April 17, 2005
What is Behavioral Economics?
"Behavioral economics [applies] scientific research on human and social cognitive and emotional [patterns] to better understand economic decisions and how they affect market prices, returns and the allocation of resources. The fields are primarily concerned with the rationality, or lack thereof, of economic agents. Behavioral models typically integrate insights from psychology with neo-classical economic theory... Behavioral analyses are mostly concerned with the effects of market decisions, but also those of public choice...

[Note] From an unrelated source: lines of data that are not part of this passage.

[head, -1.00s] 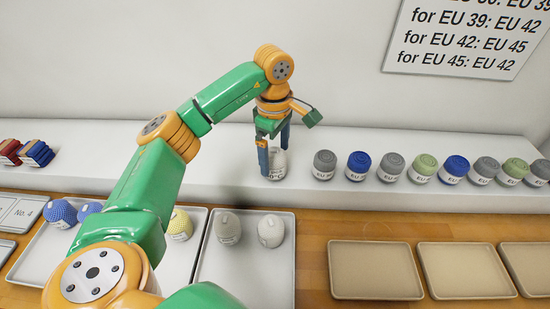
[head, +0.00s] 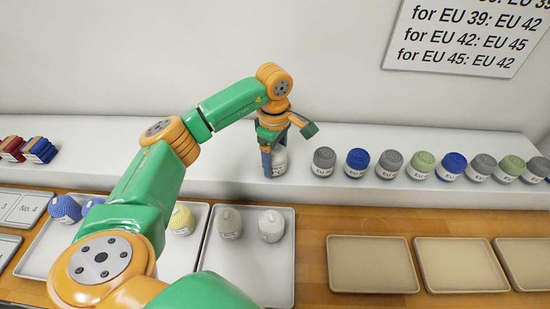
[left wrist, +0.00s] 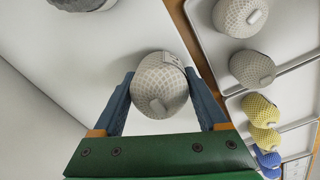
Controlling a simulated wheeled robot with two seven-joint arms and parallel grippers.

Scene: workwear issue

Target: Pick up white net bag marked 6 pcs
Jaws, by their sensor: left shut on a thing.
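A white net bag (left wrist: 160,85) sits between the two blue fingers of my left gripper (left wrist: 163,98) in the left wrist view, and both fingers press on its sides. In the head view the left gripper (head: 272,160) points down at the white shelf, and the bag (head: 280,160) shows partly behind a finger, with part of a dark-lettered label. The gripper is shut on it. The bag is at or just above the shelf top; I cannot tell which. The 6 pcs marking is not readable. My right gripper is not in view.
A row of rolled items with EU labels (head: 357,163) stands on the shelf (head: 200,172) to the right. A grey tray (head: 250,275) below holds a grey bag (head: 228,222) and another white bag (head: 271,225). Empty beige trays (head: 373,265) lie to the right.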

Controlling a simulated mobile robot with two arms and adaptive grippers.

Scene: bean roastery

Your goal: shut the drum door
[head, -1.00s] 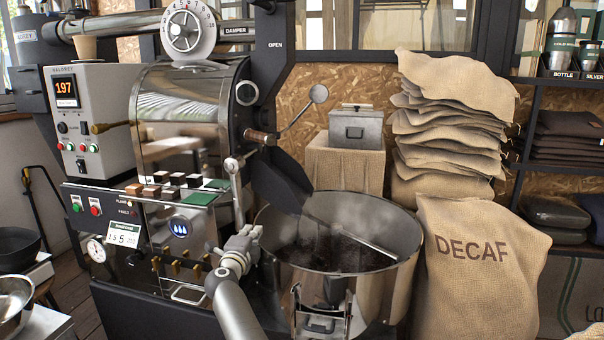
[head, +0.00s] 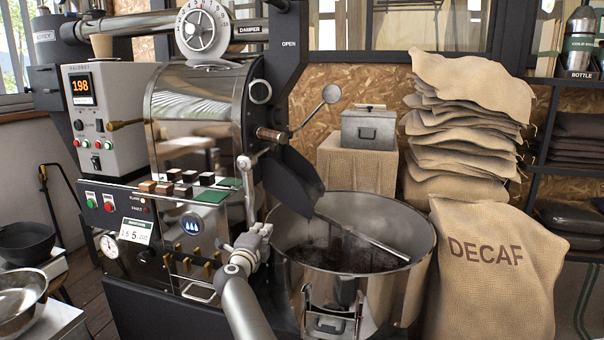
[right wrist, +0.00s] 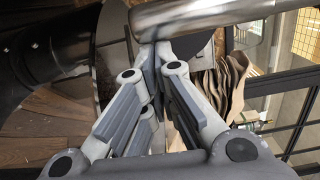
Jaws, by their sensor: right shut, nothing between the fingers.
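The roaster's drum front (head: 258,118) is seen edge-on in the head view, with a round port and a wooden handle (head: 270,135). A rod with a round end (head: 331,93) sticks up to the right of it. A pale lever with a ball knob (head: 243,163) hangs left of the dark chute (head: 292,182). The door itself is hard to make out, and I cannot tell how far it stands open. My right gripper (head: 266,230) is shut and empty, below the chute near the cooling bin. In the right wrist view its fingertips (right wrist: 153,62) meet beneath a metal bar.
The round steel cooling bin (head: 408,275) holds dark beans to the right of my gripper. Burlap sacks (head: 500,270) stand beyond it. The roaster's control panel (head: 98,125) is at the left. Metal bowls (head: 22,292) sit at the lower left.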

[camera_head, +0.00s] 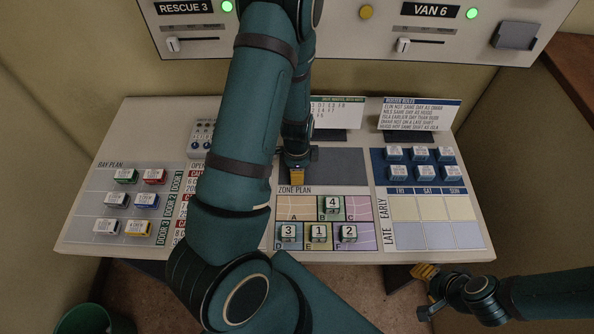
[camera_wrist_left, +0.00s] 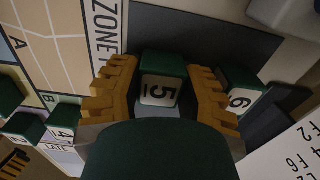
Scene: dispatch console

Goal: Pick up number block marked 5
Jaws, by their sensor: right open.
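The block marked 5 (camera_wrist_left: 161,82), green with a white face, sits between the two yellow fingers of my left gripper (camera_wrist_left: 163,88) in the left wrist view. The fingers are close on both sides of it; I cannot tell whether they press on it. In the head view my left gripper (camera_head: 297,176) points down at the dark grey tray area (camera_head: 340,167) above the zone plan, and the block is hidden there. A block marked 6 (camera_wrist_left: 240,97) is beside the right finger in the wrist view. My right gripper (camera_head: 426,272) is open and empty, off the console's front right.
Blocks 4 (camera_head: 331,205), 3 (camera_head: 289,232), 1 (camera_head: 319,233) and 2 (camera_head: 348,233) stand on the zone plan (camera_head: 294,203). Upright cards (camera_head: 420,115) stand behind.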

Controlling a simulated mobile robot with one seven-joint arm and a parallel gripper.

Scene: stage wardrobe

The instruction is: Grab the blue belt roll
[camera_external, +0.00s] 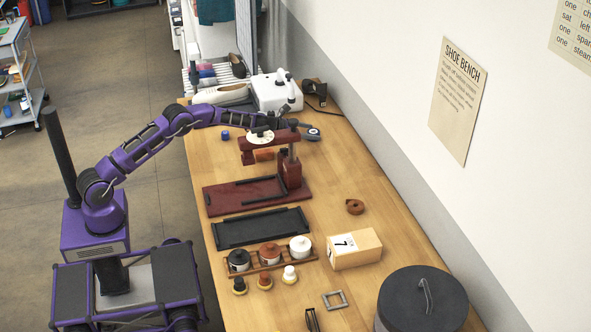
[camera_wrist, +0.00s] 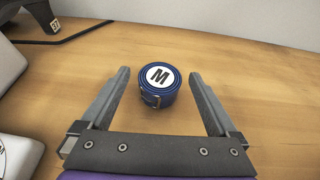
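The blue belt roll (camera_wrist: 159,85) lies flat on the wooden table, with a white disc marked M on top and a metal buckle on its near side. In the external view, the roll (camera_external: 313,135) is near the table's wall side, beside the far end of the arm. My gripper (camera_wrist: 159,73) is open and empty. In the wrist view the roll appears between its two fingers, with a gap on each side. In the external view my gripper (camera_external: 301,124) is small and just above and left of the roll.
A dark red press-like stand (camera_external: 255,196) is close in front of the arm's end. A white machine (camera_external: 272,94) and a dark object with a cable (camera_external: 314,88) stand behind. A small blue item (camera_external: 225,135) lies left. The wall is right.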

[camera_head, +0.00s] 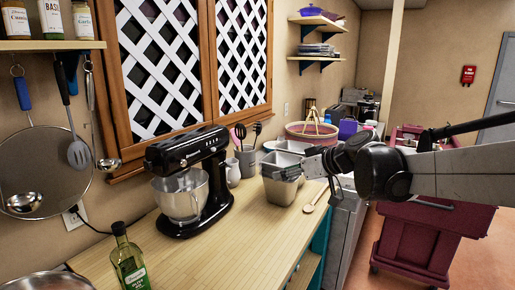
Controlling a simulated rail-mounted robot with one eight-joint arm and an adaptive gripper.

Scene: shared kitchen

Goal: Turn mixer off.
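The black stand mixer (190,165) stands upright on the wooden counter against the wall, left of centre. Its head is down over a steel bowl (181,196). The switch and its setting are too small to make out. My gripper (290,172) is at the end of my arm, which reaches in from the right. It is to the right of the mixer and apart from it, over or in front of the grey metal bins. Its fingers are small and dark against the bins, so I cannot tell whether they are open or shut.
Grey metal bins (280,190), a utensil crock (246,161) and a white pitcher (233,173) stand right of the mixer. A green oil bottle (129,262) stands at its front left. A wooden spoon (316,198) lies near the counter edge. Counter (250,235) in front is clear.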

At the outset behavioral economics […] theories were developed almost exclusively from experimental observations and survey responses, though in more recent times real world data has taken a more prominent position. fMRI has also been used to determine which areas of the brain are active during various steps of economic decision making. Experiments simulating market situations such as stock market trading and auctions are seen as particularly useful as they can be used to isolate the effect of a particular [heuristic] upon behavior; observed market behavior can typically be explained in a number of ways, carefully designed experiments can help narrow the range of plausible explanations. Experiments are designed to be incentive compatible, with binding transactions involving real money [as] the norm. " (from Wikipedia)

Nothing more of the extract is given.